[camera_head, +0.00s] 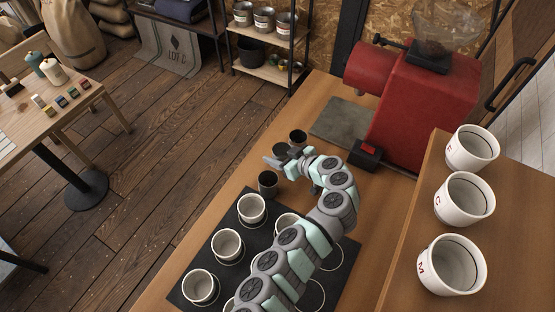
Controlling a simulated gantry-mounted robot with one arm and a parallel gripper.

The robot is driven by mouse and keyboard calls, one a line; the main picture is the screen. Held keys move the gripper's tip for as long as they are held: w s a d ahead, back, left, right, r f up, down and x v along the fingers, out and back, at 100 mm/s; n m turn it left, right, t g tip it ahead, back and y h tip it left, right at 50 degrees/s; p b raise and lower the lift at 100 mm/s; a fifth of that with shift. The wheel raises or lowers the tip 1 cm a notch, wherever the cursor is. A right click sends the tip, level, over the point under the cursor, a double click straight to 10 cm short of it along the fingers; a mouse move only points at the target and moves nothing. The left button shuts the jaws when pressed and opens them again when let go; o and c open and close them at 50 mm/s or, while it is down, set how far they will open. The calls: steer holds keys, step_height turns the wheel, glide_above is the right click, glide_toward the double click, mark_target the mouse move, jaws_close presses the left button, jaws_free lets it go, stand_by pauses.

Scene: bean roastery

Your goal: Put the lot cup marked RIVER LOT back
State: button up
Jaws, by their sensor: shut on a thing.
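My gripper (284,160) is over the counter, at the far end of the black mat (238,195). It is shut on what looks like a small dark cup (281,149), though the fingers partly hide it. A second dark cup (267,184) stands just in front of it, by the mat's corner, and a third dark cup (298,137) stands behind. I can read no RIVER LOT mark on any cup. White cups stand on the mat, including a far one (252,208), a middle one (227,245) and a near one (200,288). My arm hides part of the mat.
Three white lettered cups, one at the back (471,150), one in the middle (464,199) and one in front (451,265), stand on a raised wooden ledge (411,220) at right. A red machine (425,105) and a grey slab (341,124) are at the counter's far end.

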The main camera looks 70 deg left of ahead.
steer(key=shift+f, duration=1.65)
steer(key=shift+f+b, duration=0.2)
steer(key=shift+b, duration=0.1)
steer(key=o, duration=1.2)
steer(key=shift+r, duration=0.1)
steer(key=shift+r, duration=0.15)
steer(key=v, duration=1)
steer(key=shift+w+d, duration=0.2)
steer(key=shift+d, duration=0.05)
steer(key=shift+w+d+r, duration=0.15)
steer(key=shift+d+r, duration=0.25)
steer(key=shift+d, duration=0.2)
---
SHORT PROBLEM
The lines to quote run from the one containing "Scene: bean roastery" through the final line of the material above; please give them exactly, both ends included, and nothing else.

TASK RESPONSE
Scene: bean roastery

Your goal: Put the lot cup marked RIVER LOT back
State: button up
Jaws, by their sensor: shut on a thing.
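My gripper (284,160) is over the counter, at the far end of the black mat (238,195). It is shut on what looks like a small dark cup (281,149), though the fingers partly hide it. A second dark cup (267,184) stands just in front of it, by the mat's corner, and a third dark cup (298,137) stands behind. I can read no RIVER LOT mark on any cup. White cups stand on the mat, including a far one (252,208), a middle one (227,245) and a near one (200,288). My arm hides part of the mat.
Three white lettered cups, one at the back (471,150), one in the middle (464,199) and one in front (451,265), stand on a raised wooden ledge (411,220) at right. A red machine (425,105) and a grey slab (341,124) are at the counter's far end.

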The main camera looks 70 deg left of ahead.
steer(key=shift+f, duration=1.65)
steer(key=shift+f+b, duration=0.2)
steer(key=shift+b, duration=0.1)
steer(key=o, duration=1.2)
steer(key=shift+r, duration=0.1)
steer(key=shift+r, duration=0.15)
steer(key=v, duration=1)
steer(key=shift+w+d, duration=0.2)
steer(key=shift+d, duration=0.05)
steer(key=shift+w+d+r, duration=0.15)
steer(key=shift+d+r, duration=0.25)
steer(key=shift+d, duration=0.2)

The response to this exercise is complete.